A proposal to remove federal protections around Southwest USA's Chaco Culture National Historical Park has drawn renewed opposition from Indigenous leaders, who say a sacred cultural landscape is again being opened to oil and gas development.
The Greater Chaco region in north-west New Mexico holds deep cultural and ceremonial significance for Pueblo, Hopi and Navajo peoples, with the park recognised as a UNESCO World Heritage Site.
Introduced in 2023, the dispute centres on Public Land Order 7923 which withdrew 336,400 acres of federal land within 10 miles of the park from new oil and gas leasing for 20 years.
The U.S. Department of the Interior has now opened a seven-day public scoping period on a proposal to reverse the order, with comments due by April 7.
Indigenous leaders have raised concerns about the proposal, the short consultation period and the barriers it creates for Pueblo communities.

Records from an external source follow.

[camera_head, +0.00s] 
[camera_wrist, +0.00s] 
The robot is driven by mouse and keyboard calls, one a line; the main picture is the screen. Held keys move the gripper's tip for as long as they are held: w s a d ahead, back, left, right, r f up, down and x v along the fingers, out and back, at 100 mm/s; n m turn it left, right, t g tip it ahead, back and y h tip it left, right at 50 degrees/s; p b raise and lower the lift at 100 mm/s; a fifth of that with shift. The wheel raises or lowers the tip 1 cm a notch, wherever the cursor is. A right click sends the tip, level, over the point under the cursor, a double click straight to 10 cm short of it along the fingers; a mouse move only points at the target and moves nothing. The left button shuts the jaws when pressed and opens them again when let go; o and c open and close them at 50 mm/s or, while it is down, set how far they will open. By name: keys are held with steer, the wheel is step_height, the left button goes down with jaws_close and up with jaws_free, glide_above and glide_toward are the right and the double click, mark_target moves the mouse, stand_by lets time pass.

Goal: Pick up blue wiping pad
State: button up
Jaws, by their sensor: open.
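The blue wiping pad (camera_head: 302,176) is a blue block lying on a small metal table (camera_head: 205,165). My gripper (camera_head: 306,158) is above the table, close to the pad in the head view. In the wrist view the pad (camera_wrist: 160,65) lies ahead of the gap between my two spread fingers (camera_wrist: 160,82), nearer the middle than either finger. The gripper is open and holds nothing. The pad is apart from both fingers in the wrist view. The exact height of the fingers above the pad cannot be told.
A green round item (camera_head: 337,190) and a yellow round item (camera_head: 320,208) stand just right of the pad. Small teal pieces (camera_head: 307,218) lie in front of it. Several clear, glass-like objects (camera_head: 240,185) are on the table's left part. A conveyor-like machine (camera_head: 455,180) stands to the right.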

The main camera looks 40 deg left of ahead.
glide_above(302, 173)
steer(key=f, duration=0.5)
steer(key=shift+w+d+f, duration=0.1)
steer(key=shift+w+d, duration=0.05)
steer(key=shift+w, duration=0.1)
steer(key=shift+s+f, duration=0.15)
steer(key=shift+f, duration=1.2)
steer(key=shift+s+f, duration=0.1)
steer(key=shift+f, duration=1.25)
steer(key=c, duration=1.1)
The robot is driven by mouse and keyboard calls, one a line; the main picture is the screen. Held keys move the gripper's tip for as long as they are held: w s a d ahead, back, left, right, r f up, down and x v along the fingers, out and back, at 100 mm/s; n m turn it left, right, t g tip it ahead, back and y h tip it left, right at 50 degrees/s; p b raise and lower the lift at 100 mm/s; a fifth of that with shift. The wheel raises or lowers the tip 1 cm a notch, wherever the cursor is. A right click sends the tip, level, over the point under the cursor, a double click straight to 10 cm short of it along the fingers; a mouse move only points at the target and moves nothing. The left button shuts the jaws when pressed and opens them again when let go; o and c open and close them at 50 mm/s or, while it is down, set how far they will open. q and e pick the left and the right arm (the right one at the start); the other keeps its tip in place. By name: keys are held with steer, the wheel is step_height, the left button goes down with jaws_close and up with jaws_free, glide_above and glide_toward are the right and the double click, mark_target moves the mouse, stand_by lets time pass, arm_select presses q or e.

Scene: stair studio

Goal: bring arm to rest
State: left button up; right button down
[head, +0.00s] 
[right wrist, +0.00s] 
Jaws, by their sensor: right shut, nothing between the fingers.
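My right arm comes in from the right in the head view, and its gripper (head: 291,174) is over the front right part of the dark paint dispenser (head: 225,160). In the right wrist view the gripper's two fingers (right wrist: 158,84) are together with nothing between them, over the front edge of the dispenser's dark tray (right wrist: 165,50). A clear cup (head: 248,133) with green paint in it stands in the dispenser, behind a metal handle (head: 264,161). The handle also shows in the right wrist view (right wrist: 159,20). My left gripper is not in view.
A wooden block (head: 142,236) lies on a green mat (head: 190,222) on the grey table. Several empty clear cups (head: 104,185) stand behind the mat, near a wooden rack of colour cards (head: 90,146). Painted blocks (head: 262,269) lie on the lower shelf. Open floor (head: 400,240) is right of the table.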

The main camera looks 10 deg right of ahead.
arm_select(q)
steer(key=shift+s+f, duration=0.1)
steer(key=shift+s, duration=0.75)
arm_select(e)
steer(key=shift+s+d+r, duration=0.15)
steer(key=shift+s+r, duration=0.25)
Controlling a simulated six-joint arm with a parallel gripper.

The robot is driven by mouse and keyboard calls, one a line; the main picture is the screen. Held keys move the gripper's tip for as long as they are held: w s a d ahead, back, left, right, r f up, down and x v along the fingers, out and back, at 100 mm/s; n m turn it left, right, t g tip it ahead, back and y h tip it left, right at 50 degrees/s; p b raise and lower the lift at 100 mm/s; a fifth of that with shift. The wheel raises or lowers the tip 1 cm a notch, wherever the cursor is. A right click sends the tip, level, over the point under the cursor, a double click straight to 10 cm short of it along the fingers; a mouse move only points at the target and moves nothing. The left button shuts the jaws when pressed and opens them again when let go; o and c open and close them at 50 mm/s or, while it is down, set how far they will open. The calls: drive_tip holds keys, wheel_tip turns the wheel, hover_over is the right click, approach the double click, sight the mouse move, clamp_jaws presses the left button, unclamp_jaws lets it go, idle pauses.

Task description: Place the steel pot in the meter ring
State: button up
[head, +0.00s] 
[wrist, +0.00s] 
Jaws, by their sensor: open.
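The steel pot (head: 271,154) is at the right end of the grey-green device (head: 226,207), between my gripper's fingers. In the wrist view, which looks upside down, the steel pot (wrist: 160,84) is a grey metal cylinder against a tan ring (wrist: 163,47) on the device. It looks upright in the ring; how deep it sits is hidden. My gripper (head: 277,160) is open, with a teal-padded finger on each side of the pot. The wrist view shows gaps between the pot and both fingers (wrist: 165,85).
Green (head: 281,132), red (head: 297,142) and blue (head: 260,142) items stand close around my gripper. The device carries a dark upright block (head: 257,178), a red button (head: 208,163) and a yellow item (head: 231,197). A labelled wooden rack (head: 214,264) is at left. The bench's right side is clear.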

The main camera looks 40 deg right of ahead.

High Country News reported the comment window overlaps with Easter, Passover and several traditional Pueblo holidays.
Acoma Pueblo Governor, Charles Riley, said the online-only process risked shutting people out of the decision.
"Too many of our community members and elders have inconsistent or unreliable internet access," Mr Riley said.
"This approach basically excludes voices that should be included."
The All Pueblo Council of Governors also opposes the move, saying Chaco remains a living sacred place for Pueblo people rather than a site confined to park boundaries.
All Pueblo Council of Governors chairman, Joey Sanchez, of Santa Ana Pueblo said Pueblo communities would continue to resist the rollback.
"Chaco Canyon will always be revered and respected as a sacred place by Pueblo people," Mr Sanchez said.
"We will use our collective voice to continue the fight."
The broader concern is that cultural sites extend well beyond the national park boundary.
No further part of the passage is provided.